According to the Coast Guard, it needs a use of force policy to cover a vast range of mission sets across a legally and jurisdictionally complex operating environment. Although the approval process has some level of risk mitigation, the Coast Guard designed the process to relieve on-scene officers of the need to access U.S. jurisdiction and legal authority to employ force against a noncompliant vessel, and allows those officers to focus on executing the tactics and procedures to safely and effectively employ that force.

We participated in use of force demonstrations for noncompliant vessels with both components and experienced the delay in the Coast Guard’s approval process. Although there are potential safety concerns for Coast Guard boat crews during a pursuit, the Coast Guard stated that it updated its law enforcement manual to “refine and streamline the process in every way possible” to reduce the time lapse from when the Coast Guard vessel is “overt” (known by the suspected vessel to be following) to when the necessary actions (use of force) are completed.

Hopefully if a Coast Guard CO sees a terrorist attack underway, he will have the flexibility to act on the knowledge, even if there is no time to get approval.

Using Statistics that do not correlate:

As noted, the report only looked at drug enforcement and only at a small part of the mission. Quoting from the report,

“There are 206 combined locations where AMO and the Coast Guard conduct operations in customs waters. Of the 206, there are 17 locations (8 percent) where AMO and the Coast Guard have similar capabilities and an overlapping area of responsibility.”


” In FY 2015, at the 17 overlapping locations, all of AMO’s drug seizures occurred on land or in customs waters, where marine units primarily conduct operations.”

“The Coast Guard is a multi-mission agency, including law enforcement that operates in both customs and international waters. In contrast to AMO, Coast Guard personnel assigned to drug and migrant interdiction do not conduct investigative or land operations. In FY 2015, 93 percent of Coast Guard drug seizures occurred in international waters (Transit Zone) (emphasis applied–Chuck). AMO only deploys aircraft in this area; it does not have the vessels to operate in these waters.”

“In the overlapping locations, 84 percent of reported drug seizures were from AMO operations. These seizures occurred, in part, because of the different activities of each agency. For example, while some of AMO operations were intelligence based, the Coast Guard conducts routine patrols looking for illegal activity. Although Coast Guard patrols are not as effective as intelligence-based operations, they show a presence and can deter illegal activity.” (Emphasis applied–Chuck)

First note that this compares Customs’ seizures both on land and on the water with the seizures of the Coast Guard, a multimission agency, on the water alone. This also seems to imply that Customs was not sharing their intelligence with the Coast Guard.

FY 2015 Drug Seizures from the 17 Overlapping Locations Agency Customs Waters (Drugs in Pounds) AMO 28,707 (land and water) (84%) Coast Guard 5,602 (16%) Total 34,309.

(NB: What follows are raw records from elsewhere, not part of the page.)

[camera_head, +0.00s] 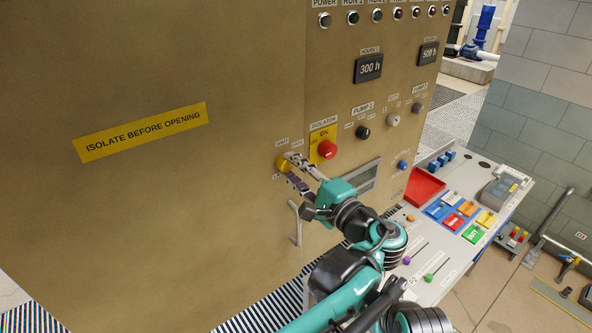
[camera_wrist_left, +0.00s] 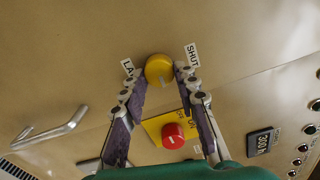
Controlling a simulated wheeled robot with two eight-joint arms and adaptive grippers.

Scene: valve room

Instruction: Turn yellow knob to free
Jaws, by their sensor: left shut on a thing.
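The yellow knob (camera_head: 281,163) is a round knob on the tan cabinet front, left of the red isolator knob. It also shows in the wrist view (camera_wrist_left: 159,68), with a pale mark on its lower face. My left gripper (camera_head: 289,168) is at the yellow knob, shut on it, one finger on each side. In the wrist view one white label left of the knob reads "LA", partly hidden, and one at right reads "SHUT". The label for free is not readable. My right gripper is not in view.
The red isolator knob (camera_head: 327,149) on its yellow plate stands close to the right of my fingers. A metal handle (camera_head: 295,223) sticks out below. Black and grey knobs lie further right. A sloping console (camera_head: 452,282) with coloured buttons and levers stands at right.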

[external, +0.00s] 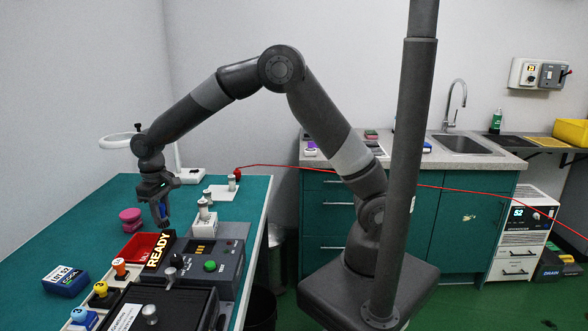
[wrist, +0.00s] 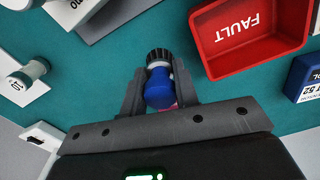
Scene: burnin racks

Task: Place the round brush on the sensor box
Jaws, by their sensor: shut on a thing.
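My gripper (external: 163,219) hangs low over the far part of the green bench. In the wrist view, my gripper (wrist: 160,76) is shut on what looks like the round brush (wrist: 158,92), a blue rounded body with a black ribbed end. The fingers sit on either side of it, and its lower part is hidden by the gripper. I cannot tell for certain which box is the sensor box. A grey device (external: 232,253) with a green button stands right of my gripper, nearer the camera.
The red FAULT tray (wrist: 263,65) lies just beside my gripper; a blue lot box (external: 66,280) is to its left. A black READY sign (external: 158,251), pink round pieces (external: 130,217) and several knobbed bottles stand near. Open green bench (external: 85,225) lies left.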

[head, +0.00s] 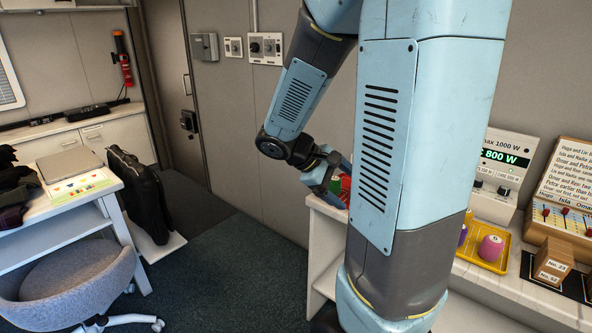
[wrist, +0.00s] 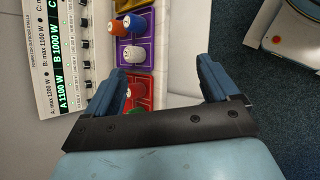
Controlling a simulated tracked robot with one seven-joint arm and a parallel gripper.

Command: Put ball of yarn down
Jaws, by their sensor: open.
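No ball of yarn can be made out in either view. In the head view my gripper (head: 332,176) is small and partly hidden behind my own arm, at the far left end of the counter (head: 325,235). A red tray (wrist: 143,88) with red and green pieces lies close beside the left finger in the wrist view, partly covered by it.
In the wrist view a purple tray (wrist: 146,52) holds several capped pieces beside a panel with lit readouts (wrist: 62,70). In the head view a yellow tray (head: 482,262) holds a pink piece (head: 491,248). A desk (head: 60,225), chair (head: 70,285) and black bag (head: 140,195) stand left; dark floor between is clear.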

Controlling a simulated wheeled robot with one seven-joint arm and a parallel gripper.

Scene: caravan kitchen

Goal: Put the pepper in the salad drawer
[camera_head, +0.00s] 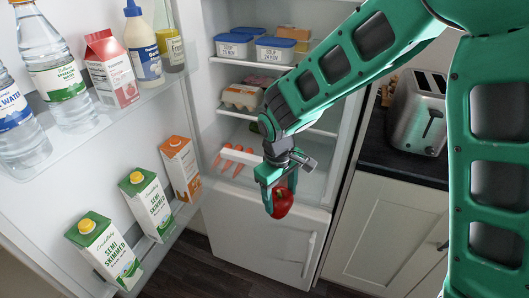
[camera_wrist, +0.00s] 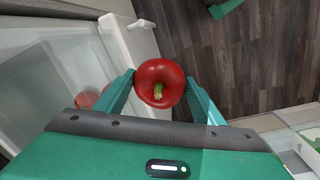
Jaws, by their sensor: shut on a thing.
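My gripper (camera_head: 279,191) is shut on a red pepper (camera_head: 283,203) and holds it in the air in front of the open fridge. In the wrist view the pepper (camera_wrist: 160,83) sits between the two teal fingers, its green stem toward the camera. The salad drawer (camera_head: 234,163) is at the bottom of the fridge compartment, behind and left of my gripper, with carrots (camera_head: 226,160) in it. My arm hides the drawer's right part. I cannot tell how far the drawer is pulled out.
The open fridge door at left carries bottles (camera_head: 52,70) above and milk cartons (camera_head: 150,203) below. Shelves above the drawer hold an egg box (camera_head: 241,97) and soup tubs (camera_head: 275,50). A toaster (camera_head: 416,112) stands on the counter at right. The floor (camera_wrist: 245,60) below is clear.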

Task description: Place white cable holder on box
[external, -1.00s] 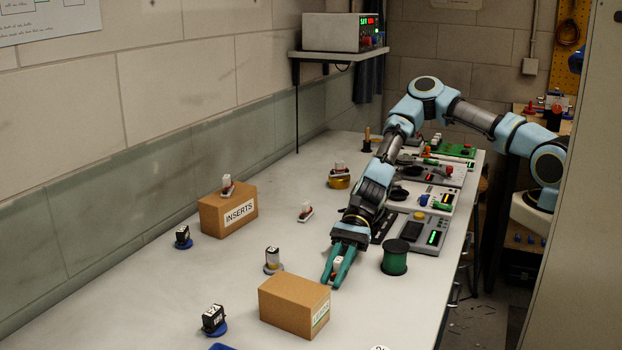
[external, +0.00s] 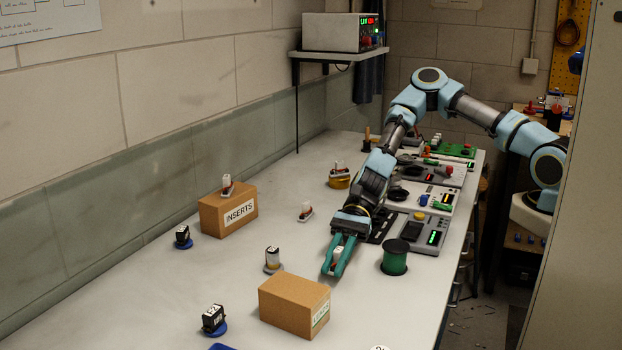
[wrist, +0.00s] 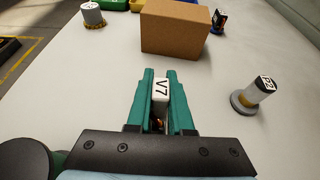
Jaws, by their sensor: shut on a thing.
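My gripper (external: 338,262) is shut on a white cable holder (wrist: 161,89) with a black V7 on its face. The holder sits upright between the green fingers and also shows in the external view (external: 338,252). Its lower part is mostly hidden by the fingers. A brown cardboard box (external: 288,304) with a green-edged label stands in front of my gripper, apart from it, and shows at the top of the wrist view (wrist: 175,28). Another box marked INSERTS (external: 238,214) stands farther left with a small white-and-red piece (external: 227,184) on top.
A pale cylinder on a grey base (external: 272,259) stands left of my gripper. A green spool (external: 395,257) stands at its right. Dark blocks on blue discs stand near the boxes. Instruments line the right edge.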

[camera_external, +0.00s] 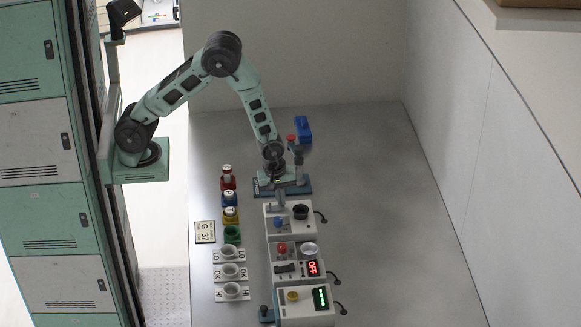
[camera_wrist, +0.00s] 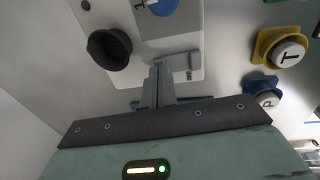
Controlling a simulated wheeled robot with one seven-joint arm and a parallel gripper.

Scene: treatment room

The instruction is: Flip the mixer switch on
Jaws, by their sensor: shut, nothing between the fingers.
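A white box-shaped device (camera_external: 296,228) with a black round cup (camera_external: 301,212) and a blue knob (camera_external: 278,222) looks like the mixer. In the wrist view the black cup (camera_wrist: 109,50) is at upper left and the blue knob (camera_wrist: 175,10) is at the top edge. A grey bracket-like part (camera_wrist: 188,62), possibly the switch, lies on the device's near edge. My gripper (camera_external: 280,204) is shut and empty, over the device's back edge. In the wrist view my gripper's fingertips (camera_wrist: 158,66) are beside or in front of the grey part; I cannot tell whether they touch.
A device with a red knob and a red display (camera_external: 313,268) and one with a green display (camera_external: 320,298) stand in front. Colored lettered containers (camera_external: 230,215) and white cup holders (camera_external: 230,272) line the left. A blue stand (camera_external: 300,186) is behind. The counter's right side is clear.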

I doubt the Coast Guard units they looked at drug interdiction as their primary mission. Certainly the AMO units did.

Why the difference in statistics?:

According to Coast Guard statistics, Coast Guard drug seizures in FY2015 were 319,229.4 lbs of Cocaine and 78,262 lbs of Marijuana. Appendix C indicates that the Coast Guard had seized 199,749 lbs of Cocaine and 57,855 lbs of Marijuana. (Why the large difference in these figures?)

Figures reported for AMO in Appendix C were 243,387 lb of cocaine and 719,180 lb of Marijuana.

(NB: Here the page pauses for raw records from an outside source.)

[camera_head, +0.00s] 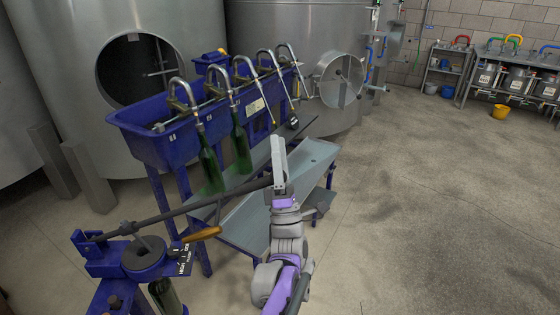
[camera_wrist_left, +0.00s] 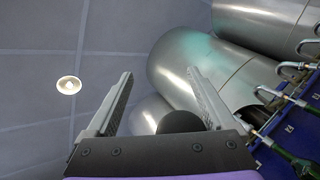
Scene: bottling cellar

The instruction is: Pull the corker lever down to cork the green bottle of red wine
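The blue corker (camera_head: 105,255) stands at the lower left in the head view. Its long dark lever (camera_head: 180,212) slopes up to the right and ends at my left gripper (camera_head: 279,150). A green bottle (camera_head: 165,296) stands under the corker head, partly cut off by the frame. My left gripper points upward. In the left wrist view its two fingers (camera_wrist_left: 160,78) are spread apart. A dark rounded end (camera_wrist_left: 180,122), probably the lever's, shows low between them, with a gap to the left finger. My right gripper is not in view.
A blue filler trough (camera_head: 160,148) with several spouts stands behind the lever, with green bottles (camera_head: 210,165) under two spouts. A metal shelf (camera_head: 240,215) lies below, close to my left arm. Steel tanks (camera_head: 270,45) stand behind.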

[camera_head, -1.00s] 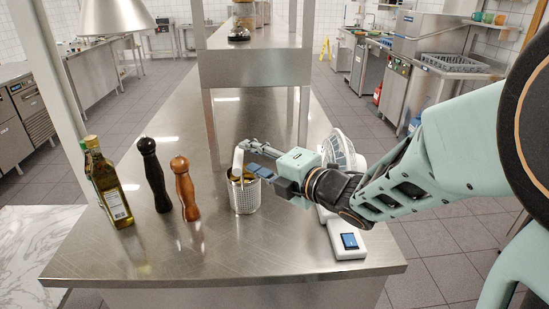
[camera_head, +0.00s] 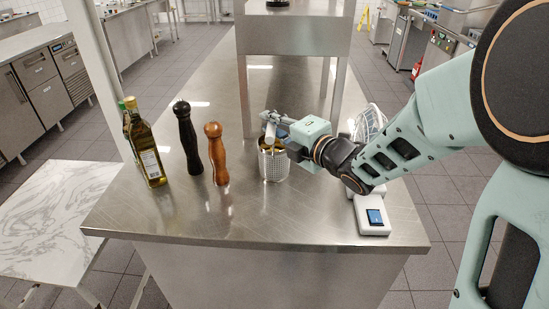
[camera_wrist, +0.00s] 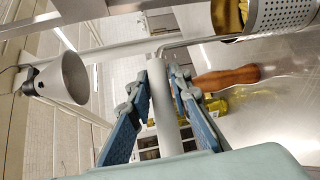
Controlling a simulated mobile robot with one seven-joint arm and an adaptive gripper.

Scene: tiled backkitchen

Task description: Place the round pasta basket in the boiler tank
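The round pasta basket (camera_head: 273,165) is a perforated metal cylinder standing upright on the steel counter, with yellowish contents. In the wrist view its perforated wall (camera_wrist: 280,14) shows at the top right. Its pale, rod-like handle (camera_wrist: 166,110) stands between the fingers of my gripper (camera_wrist: 163,90). The fingers are spread, with a clear gap on the left side of the handle. In the head view my gripper (camera_head: 280,128) is just above and behind the basket rim, partly covering the handle. I cannot make out a boiler tank for certain.
A brown pepper mill (camera_head: 217,155), a black mill (camera_head: 187,138) and oil bottles (camera_head: 147,152) stand left of the basket. A white scale-like device (camera_head: 371,215) is at the right. A steel shelf post (camera_head: 245,95) rises behind. The front counter (camera_head: 260,220) is clear.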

Pounds of drugs is not a very informative metric, if various types of drugs are aggravated. It also says nothing about its purity. After being cut there is less drugs in a pound of drugs.

Over the past five years, according to Coast Guard statistics, Coast Guard cutters, Allied ships and U.S. Navy ships with Coast Guard boarding teams, in the transit zone, removed more than 500 metric tons of cocaine—a wholesale value of nearly $17 billion. According to the Coast Guard, “this is approximately three times the amount of cocaine, at twice the purity, seized by all other U.S. federal, state and local and tribal law enforcement agencies combined over the same time span.”

The figures above don’t seem to square.


Looking at this, I found a cost comparison of what the two agencies spend for their personnel interesting. The total AMO budget for FY2015 was $750M supporting 1,665 members, while the CG budget of $8,380M supported 41,700. Budget/Personnel equals $450,450 per AMO member and $200,959 per CG member. There are probably lots of reasons AMO cost more than twice as much per member, but it might have been worth some examination.


Bottom line, this report failed to answer the question, “Why do both the Coast Guard and Customs have both boats and maritime patrol aircraft?”

What we got was a distorted comparison of the relative success of the Coast Guard and Customs drug interdiction efforts.

These distortions can have consequences and should not be allowed to pass unchallenged. I can understand the Coast Guard not wanting to offend people in the IG office, but I have no such problem, and neither should the subcommittee that requested the audit.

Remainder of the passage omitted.